Rum is an amazingly flexible spirit that gives distillers a rich palette to use in creating flavor profiles. Aged rums should be thought of as cousins to fine Scotch or Cognac, not something to be consumed in frozen concoctions sporting tiny umbrellas -- not that there is anything wrong with that.

I recently had the chance to sit down with a few great rums and do some side-by-side tasting. I was amazed by the range of flavors in these fine rums. Any of these rums is worth the investment.

Appleton Estate Extra 12-Year-Old Rum ($30): This 86-proof Jamaican rum is a deep tarnished bronze color. It starts off with a pleasant butterscotch nose and has a long warm finish that lingers with hints of coffee.

Bardenay Small Batch Cane Sugar Rum ($20): This 80-proof rum from a small Idaho distiller is straw gold in color, with a clean nose. It warms the mouth and offers hints of butterscotch, walnuts and clover.

Dogfish Head Wit Spiced Rum ($34): This 80-proof rum from Delaware is tripled distilled. Its clear color hides the fact that it is loaded with citrus tones. Curacao orange peel comes through clearly with hints of coriander.

Oronoco Rum ($35): A smooth white rum from Brazil that starts off with a slightly cotton candy nose, hints of clover and vanilla, that finishes with touches of wood.
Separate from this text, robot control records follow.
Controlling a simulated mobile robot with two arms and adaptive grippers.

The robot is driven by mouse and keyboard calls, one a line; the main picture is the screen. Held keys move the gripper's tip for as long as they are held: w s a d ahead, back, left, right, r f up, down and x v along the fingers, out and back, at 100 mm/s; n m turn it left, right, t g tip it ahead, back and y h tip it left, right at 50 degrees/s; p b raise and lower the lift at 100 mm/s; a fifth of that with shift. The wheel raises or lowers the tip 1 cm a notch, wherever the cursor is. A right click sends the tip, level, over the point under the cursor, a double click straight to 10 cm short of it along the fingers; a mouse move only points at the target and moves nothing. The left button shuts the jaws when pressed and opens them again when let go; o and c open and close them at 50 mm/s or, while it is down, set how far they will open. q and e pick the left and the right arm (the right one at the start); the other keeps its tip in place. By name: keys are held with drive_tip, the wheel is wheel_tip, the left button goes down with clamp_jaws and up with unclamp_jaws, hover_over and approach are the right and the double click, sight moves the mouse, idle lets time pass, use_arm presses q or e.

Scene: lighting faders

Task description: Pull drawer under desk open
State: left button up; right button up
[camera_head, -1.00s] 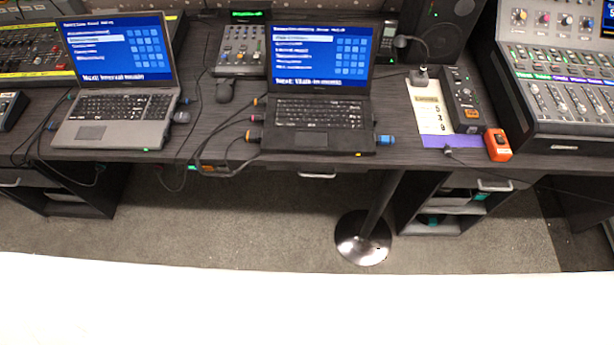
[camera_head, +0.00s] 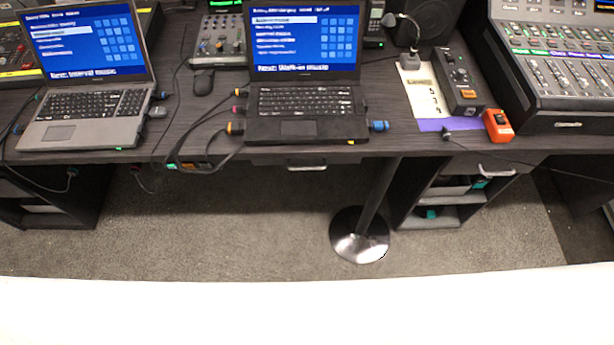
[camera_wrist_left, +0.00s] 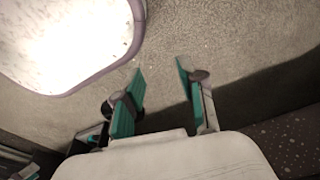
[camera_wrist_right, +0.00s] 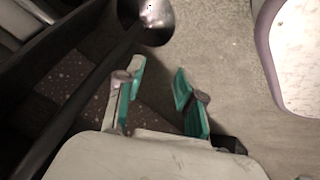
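A shallow dark drawer (camera_head: 272,161) sits under the desk's front edge, below the black laptop, with a light metal handle (camera_head: 306,168). It looks closed. Another handle (camera_head: 497,171) shows on the right pedestal under the desk. My left gripper (camera_wrist_left: 159,78) is open and empty in the left wrist view, with carpet behind its fingers. My right gripper (camera_wrist_right: 160,78) is open and empty in the right wrist view, with carpet and a dark speckled patch behind it. Neither gripper shows in the head view, so their distance to the handles cannot be told.
The dark desk (camera_head: 205,140) carries a grey laptop (camera_head: 90,105), a black laptop (camera_head: 305,100), cables and a mixing console (camera_head: 570,75). A pole with a round metal base (camera_head: 360,235) stands below the desk, right of the drawer handle. The carpet (camera_head: 230,220) before the desk is clear.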

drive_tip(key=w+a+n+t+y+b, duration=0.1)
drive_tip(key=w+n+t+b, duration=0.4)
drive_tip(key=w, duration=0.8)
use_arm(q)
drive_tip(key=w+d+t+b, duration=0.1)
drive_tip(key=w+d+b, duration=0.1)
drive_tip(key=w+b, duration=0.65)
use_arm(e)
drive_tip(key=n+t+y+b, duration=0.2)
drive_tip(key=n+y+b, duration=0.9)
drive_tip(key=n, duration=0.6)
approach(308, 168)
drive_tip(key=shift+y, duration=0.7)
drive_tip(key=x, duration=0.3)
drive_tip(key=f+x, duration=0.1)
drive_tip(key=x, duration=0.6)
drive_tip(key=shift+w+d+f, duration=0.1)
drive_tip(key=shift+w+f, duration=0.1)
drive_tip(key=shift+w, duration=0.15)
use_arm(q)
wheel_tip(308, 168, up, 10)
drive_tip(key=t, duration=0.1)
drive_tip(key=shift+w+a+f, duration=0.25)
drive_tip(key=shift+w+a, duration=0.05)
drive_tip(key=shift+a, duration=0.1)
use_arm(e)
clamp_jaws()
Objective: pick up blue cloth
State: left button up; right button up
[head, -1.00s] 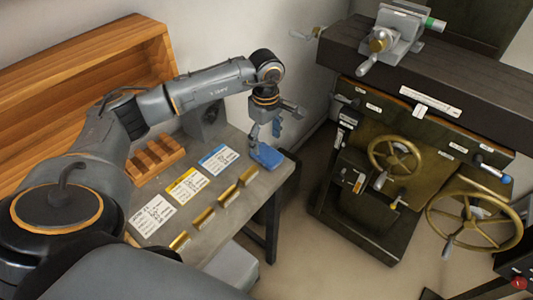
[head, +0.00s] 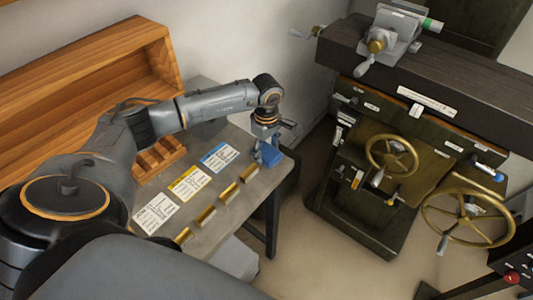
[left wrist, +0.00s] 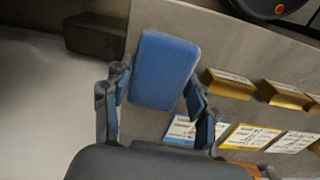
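The blue cloth (head: 271,156) is a folded, rounded rectangular pad at the far right corner of the grey table (head: 237,205). In the left wrist view the cloth (left wrist: 163,68) lies between and just beyond my left gripper's (left wrist: 158,92) two spread fingers. My left gripper (head: 262,150) is pointing down, low over the cloth in the head view. Its fingers are open, and I cannot tell whether they touch the cloth. My right gripper is not in view.
Several brass blocks (head: 228,193) and white, yellow and blue cards (head: 190,183) lie on the table. A milling machine (head: 400,140) stands to the right across bare floor.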

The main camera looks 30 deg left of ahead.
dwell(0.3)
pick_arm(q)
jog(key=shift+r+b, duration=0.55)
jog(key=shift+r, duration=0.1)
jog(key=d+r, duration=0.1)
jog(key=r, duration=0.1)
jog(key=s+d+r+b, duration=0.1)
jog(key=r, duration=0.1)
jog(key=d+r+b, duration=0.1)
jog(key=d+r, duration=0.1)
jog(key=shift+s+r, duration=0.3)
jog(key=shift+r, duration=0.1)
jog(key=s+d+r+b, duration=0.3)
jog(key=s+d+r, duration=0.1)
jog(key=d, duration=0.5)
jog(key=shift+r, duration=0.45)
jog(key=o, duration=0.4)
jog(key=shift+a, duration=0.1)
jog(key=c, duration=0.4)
Prichards' Crystal Rum ($25): This 80-proof rum is distilled five times and offers a crisp, refreshing taste. The nose offers up an eggnog base and the flavor has a slightly sweet finish.

Prichards' Fine Rum ($38): This 80-proof Tennessee rum is amber color. The nose has a unique almost blueberry quality, while the flavor delivers rich and warm oak, spice and nut tones. This is a rum to linger over at the end of the evening.
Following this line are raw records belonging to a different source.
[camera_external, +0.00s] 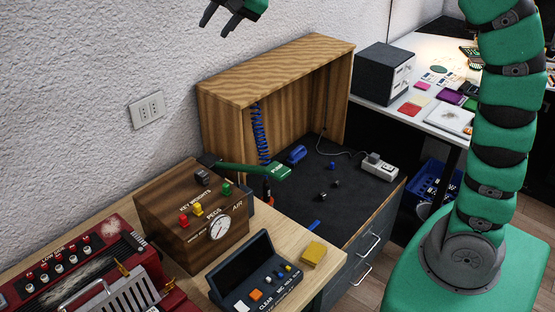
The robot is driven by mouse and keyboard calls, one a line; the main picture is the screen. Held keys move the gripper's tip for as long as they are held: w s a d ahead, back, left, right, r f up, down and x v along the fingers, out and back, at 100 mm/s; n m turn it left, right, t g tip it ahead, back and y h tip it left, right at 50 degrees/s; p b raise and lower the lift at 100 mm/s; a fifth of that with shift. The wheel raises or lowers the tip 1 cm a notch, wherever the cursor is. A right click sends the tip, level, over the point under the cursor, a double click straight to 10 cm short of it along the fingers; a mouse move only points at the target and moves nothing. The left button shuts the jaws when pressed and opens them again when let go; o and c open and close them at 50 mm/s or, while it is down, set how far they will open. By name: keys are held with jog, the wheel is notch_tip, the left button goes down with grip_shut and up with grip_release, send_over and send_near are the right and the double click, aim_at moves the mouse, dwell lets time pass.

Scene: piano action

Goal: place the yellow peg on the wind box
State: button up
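A small yellow peg (197,209) stands on top of a brown wooden box (160,199) with a round white gauge (220,228). A red peg (183,220) stands to its left and a green peg (226,188) to its right. The box top carries lettering that includes "KEY WEIGHTS", "PEGS" and "AIR". I cannot clearly read a wind box label. My gripper (217,27) is at the top of the picture, high above and apart from the pegs. Its two dark fingers are spread with nothing between them. Its upper part is cut off by the picture edge.
A tall open wooden cabinet (275,70) stands behind a dark mat (345,207) with small blue and black pieces. A black console (262,275) and yellow block (313,253) sit in front of the box. A red machine (85,268) is at left.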

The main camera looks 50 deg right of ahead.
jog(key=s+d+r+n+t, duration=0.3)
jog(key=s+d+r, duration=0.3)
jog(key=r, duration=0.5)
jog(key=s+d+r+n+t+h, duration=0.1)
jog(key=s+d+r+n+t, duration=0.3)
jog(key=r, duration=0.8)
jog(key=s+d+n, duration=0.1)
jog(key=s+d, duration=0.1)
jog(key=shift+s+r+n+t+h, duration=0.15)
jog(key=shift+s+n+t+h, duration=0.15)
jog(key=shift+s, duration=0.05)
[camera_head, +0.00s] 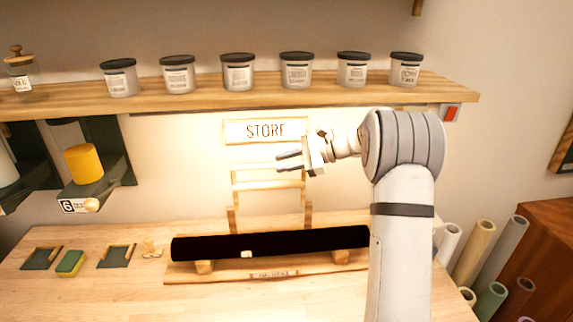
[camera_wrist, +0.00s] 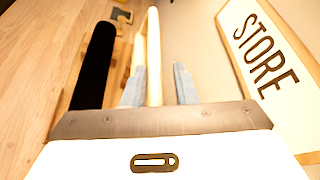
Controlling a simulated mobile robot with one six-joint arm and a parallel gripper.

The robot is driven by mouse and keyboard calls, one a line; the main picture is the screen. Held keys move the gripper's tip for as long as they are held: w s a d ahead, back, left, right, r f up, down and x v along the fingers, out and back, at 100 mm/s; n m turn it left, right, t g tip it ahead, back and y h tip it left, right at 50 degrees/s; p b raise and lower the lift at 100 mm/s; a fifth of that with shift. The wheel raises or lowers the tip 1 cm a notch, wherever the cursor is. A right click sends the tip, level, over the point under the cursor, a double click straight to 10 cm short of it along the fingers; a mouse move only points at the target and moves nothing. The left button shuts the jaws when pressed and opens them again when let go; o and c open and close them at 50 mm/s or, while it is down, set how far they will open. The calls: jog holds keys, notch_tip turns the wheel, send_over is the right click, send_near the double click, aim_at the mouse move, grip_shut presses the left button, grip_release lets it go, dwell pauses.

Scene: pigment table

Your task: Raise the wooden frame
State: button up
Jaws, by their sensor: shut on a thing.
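The pale wooden frame (camera_head: 268,187) stands raised at the back of the table, below the STORE sign. Its lower posts are behind a long black roll. My gripper (camera_head: 281,161) is at the frame's upper bar, right of its middle. In the wrist view the frame's bar (camera_wrist: 154,58) runs between the two grey fingers of my gripper (camera_wrist: 159,85), which is shut on it. The contact itself is small and partly hidden in the head view.
The black roll (camera_head: 200,246) rests on a wooden stand (camera_head: 215,275); it also shows in the wrist view (camera_wrist: 95,62). A shelf (camera_head: 200,101) with several jars hangs above my gripper. The STORE sign (camera_head: 235,132) is close to it. The table's front left (camera_head: 120,297) is clear.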

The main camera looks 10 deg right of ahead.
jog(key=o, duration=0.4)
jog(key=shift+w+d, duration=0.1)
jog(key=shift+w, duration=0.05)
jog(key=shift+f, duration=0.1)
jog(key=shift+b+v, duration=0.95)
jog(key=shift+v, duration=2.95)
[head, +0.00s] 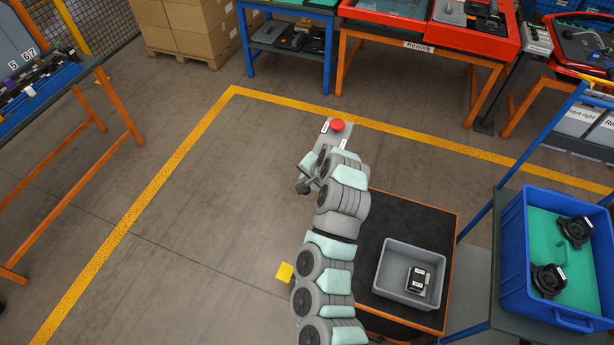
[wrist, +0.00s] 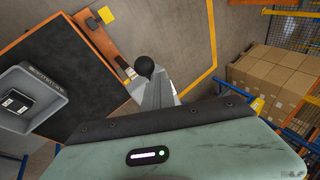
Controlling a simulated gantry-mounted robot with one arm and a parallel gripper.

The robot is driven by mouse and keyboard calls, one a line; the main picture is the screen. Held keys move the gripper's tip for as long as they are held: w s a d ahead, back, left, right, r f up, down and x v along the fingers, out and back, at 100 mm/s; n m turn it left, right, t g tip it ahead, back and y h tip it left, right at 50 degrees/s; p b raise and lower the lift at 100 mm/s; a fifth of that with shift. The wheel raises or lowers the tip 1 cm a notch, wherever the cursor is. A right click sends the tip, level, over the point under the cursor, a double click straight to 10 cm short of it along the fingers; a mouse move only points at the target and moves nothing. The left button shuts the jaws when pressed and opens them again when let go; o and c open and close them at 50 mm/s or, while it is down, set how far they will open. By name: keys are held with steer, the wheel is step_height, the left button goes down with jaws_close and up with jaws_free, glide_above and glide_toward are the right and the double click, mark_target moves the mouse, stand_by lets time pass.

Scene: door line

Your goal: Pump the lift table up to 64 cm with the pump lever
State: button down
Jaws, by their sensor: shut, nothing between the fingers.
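The lift table has a black top (head: 410,235) with an orange edge, right of my arm in the head view. It also shows at the left of the wrist view (wrist: 62,62). A round black knob (wrist: 144,66), seemingly the end of the pump lever, is just beyond my fingers in the wrist view. My gripper (wrist: 160,95) is shut and empty, close to this knob; I cannot tell whether they touch. In the head view, a dark knob-like end (head: 304,188) shows beside my arm. The lever's shaft is mostly hidden. No height reading is legible.
A grey bin (head: 384,276) with a black device stands on the lift table. A red button (head: 337,125) tops a grey housing beyond my arm. A yellow plate (head: 285,272) is left of my arm. A blue crate (head: 555,313) stands at right.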

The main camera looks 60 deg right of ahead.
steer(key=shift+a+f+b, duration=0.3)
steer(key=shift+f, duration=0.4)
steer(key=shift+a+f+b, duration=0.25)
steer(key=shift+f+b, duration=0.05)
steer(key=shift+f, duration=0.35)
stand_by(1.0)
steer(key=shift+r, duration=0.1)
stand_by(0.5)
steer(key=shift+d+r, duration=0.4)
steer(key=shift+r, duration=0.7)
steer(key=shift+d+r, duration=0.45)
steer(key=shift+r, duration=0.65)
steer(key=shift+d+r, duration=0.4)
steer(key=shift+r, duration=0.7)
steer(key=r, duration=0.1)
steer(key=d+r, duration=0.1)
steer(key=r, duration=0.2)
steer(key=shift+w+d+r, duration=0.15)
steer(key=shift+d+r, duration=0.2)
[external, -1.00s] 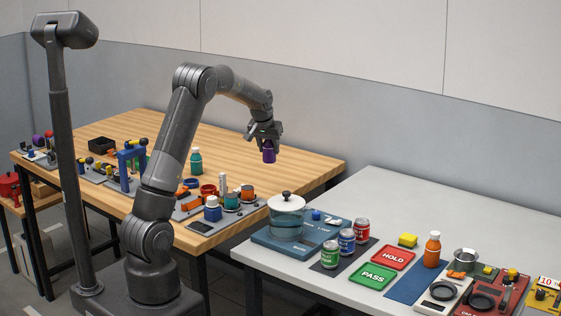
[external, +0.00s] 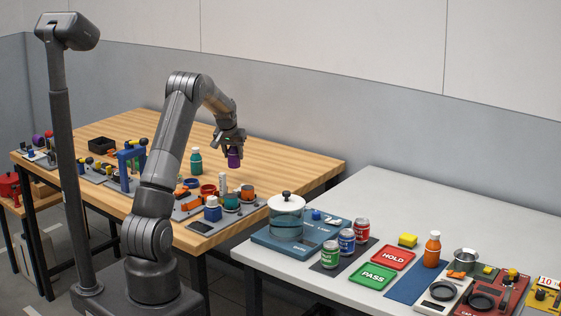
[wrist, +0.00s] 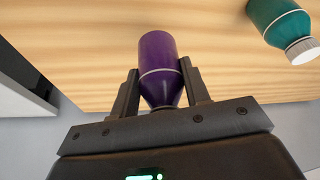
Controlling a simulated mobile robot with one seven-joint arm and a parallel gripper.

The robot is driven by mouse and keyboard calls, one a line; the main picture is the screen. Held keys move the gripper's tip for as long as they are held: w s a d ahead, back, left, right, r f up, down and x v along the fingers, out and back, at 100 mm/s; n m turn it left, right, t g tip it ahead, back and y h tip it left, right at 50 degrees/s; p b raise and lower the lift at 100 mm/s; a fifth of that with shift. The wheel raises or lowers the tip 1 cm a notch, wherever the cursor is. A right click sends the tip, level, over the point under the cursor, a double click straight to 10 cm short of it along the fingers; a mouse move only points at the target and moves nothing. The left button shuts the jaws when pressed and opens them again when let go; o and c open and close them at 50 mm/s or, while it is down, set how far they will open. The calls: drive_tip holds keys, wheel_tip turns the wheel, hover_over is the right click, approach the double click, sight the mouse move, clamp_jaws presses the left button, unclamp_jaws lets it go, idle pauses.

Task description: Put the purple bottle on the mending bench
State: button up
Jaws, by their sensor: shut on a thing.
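The purple bottle (external: 234,158) is held in my gripper (external: 231,147), over the wooden bench (external: 285,150). In the wrist view the purple bottle (wrist: 158,55) has a pale ring and its narrow end points toward my gripper (wrist: 160,88), with a finger on each side. It appears to be above the wood, but the exact gap is hard to tell. The wooden bench (wrist: 80,45) fills most of the wrist view behind the bottle. No label shows which bench is the mending bench; the wooden one carries clamps and tools.
A teal bottle (external: 196,161) stands left of the held bottle. Cups and small parts sit on a grey tray (external: 258,204) at the bench's near edge. A blue clamp frame (external: 131,168) stands left. The bench's back right is clear. A white table (external: 400,195) stands at right.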

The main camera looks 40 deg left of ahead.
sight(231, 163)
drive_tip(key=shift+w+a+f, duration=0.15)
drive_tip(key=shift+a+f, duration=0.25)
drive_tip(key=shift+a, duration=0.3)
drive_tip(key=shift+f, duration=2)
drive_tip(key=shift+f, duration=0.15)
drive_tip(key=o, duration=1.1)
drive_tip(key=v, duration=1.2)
Rhum Barbancourt Estate Reserve Oak Aged 15 Years ($36): This copper colored rum from Haiti has a smooth flavor profile with pleasing hints of cigar and leather, finishing with fresh wood.

Rogue Dark Rum ($28): This 80-proof rum from Oregon is double distilled and has a rich amber color. There is a slight hint of smoke in the early flavor profile, almonds and a pleasantly caramelized sugar finish.

Ron Anejo Aniversario Pampero ($30): This 80-proof rum from Venezuela is a dark amber color and serves up a rich vanilla nose that gives way to several layers of hazelnut, maple and oak flavors.

Ron Flor de Cana Grand Reserve 7-Year-Old Anejo ($26): An 80-proof rum from Nicaragua, it is the color of a new penny and has a slightly oak nose. It is smooth and mellow throughout with hints of citrus sweetness and bits of pepper mingled in its flavor profile.

Ron Matusalem Gran Reserva ($30): A blend of 15 year old rums, there are hints of almond in the nose of the amber-gold colored drink. Clear vanilla and oak tones come through in the profile.

Ron Zacapa Centenario ($40): An 80-proof rum from Guatemala blended from rums up to 23 years old, it is a deep amber Cognac color. A very smooth rum with hints of brown sugar, roasted almonds and refreshing vanilla tones. Truly one of the world’s great rums.